== EXERCISE ==
Make an exact transcription of the material, leaving out all images.

== RECORDED INFORMATION ==
--- START ---

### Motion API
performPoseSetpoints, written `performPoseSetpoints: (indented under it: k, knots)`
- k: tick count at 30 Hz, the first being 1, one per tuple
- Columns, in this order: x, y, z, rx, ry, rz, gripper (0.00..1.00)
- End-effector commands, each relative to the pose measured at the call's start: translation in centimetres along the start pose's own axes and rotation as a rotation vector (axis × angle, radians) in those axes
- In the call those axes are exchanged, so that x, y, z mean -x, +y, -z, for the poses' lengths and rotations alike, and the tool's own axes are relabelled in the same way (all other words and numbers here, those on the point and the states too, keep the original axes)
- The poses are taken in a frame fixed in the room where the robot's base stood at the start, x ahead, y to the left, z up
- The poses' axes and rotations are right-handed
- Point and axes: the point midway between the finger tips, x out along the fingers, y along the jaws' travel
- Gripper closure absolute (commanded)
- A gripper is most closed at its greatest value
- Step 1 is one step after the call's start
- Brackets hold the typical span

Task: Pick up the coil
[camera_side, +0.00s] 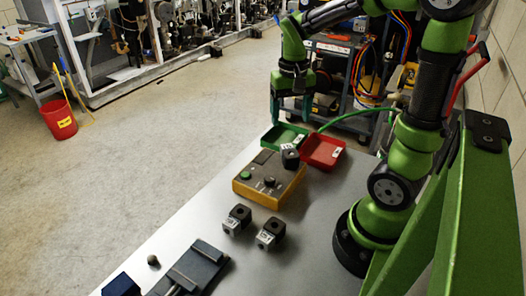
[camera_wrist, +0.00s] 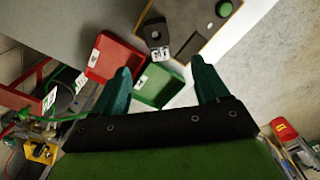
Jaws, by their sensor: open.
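Black blocks with white labels look like coils. One coil (camera_side: 290,157) is by the far right corner of the yellow control box; it also shows in the wrist view (camera_wrist: 155,31), with a round hole in its top. Two more similar blocks, one (camera_side: 237,219) and another (camera_side: 269,235), sit on the grey table closer to the side camera. I cannot tell which one the task means. My gripper (camera_side: 291,112) is open and empty, above the table's far end. In the wrist view its green fingertips (camera_wrist: 160,66) are apart, with the first coil beyond them.
A green tray (camera_side: 275,142) and a red tray (camera_side: 342,160) stand at the table's far end, near the first coil. The yellow control box (camera_side: 250,188) has a green button and a dark knob. A dark fixture (camera_side: 196,266) lies at the near end. Bare table (camera_side: 310,240) lies to the right.

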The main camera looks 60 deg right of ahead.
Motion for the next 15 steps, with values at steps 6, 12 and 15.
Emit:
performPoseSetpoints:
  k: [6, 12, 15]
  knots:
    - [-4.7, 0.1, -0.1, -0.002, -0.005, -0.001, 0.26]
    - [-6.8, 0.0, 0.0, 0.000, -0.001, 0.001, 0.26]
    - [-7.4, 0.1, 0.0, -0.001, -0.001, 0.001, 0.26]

--- END ---

== WRITTEN SOLUTION ==
### Motion API
performPoseSetpoints, written `performPoseSetpoints: (indented under it: k, knots)`
- k: tick count at 30 Hz, the first being 1, one per tuple
- Columns, in this order: x, y, z, rx, ry, rz, gripper (0.00..1.00)
- End-effector commands, each relative to the pose measured at the call's start: translation in centimetres along the start pose's own axes and rotation as a rotation vector (axis × angle, radians) in those axes
- In the call those axes are exchanged, so that x, y, z mean -x, +y, -z, for the poses' lengths and rotations alike, and the tool's own axes are relabelled in the same way (all other words and numbers here, those on the point and the states too, keep the original axes)
- The poses are taken in a frame fixed in the room where the robot's base stood at the start, x ahead, y to the left, z up
- The poses' axes and rotations are right-handed
- Point and axes: the point midway between the finger tips, x out along the fingers, y along the jaws' travel
- Gripper closure absolute (commanded)
- A gripper is most closed at its greatest value
- Step 1 is one step after the call's start
- Brackets hold the typical span

Task: Pick up the coil
[camera_side, +0.00s] 
[camera_wrist, +0.00s] 
Jaws, by their sensor: open.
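Black blocks with white labels look like coils. One coil (camera_side: 290,157) is by the far right corner of the yellow control box; it also shows in the wrist view (camera_wrist: 155,31), with a round hole in its top. Two more similar blocks, one (camera_side: 237,219) and another (camera_side: 269,235), sit on the grey table closer to the side camera. I cannot tell which one the task means. My gripper (camera_side: 291,112) is open and empty, above the table's far end. In the wrist view its green fingertips (camera_wrist: 160,66) are apart, with the first coil beyond them.
A green tray (camera_side: 275,142) and a red tray (camera_side: 342,160) stand at the table's far end, near the first coil. The yellow control box (camera_side: 250,188) has a green button and a dark knob. A dark fixture (camera_side: 196,266) lies at the near end. Bare table (camera_side: 310,240) lies to the right.

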The main camera looks 60 deg right of ahead.
Motion for the next 15 steps, with values at steps 6, 12 and 15.
Emit:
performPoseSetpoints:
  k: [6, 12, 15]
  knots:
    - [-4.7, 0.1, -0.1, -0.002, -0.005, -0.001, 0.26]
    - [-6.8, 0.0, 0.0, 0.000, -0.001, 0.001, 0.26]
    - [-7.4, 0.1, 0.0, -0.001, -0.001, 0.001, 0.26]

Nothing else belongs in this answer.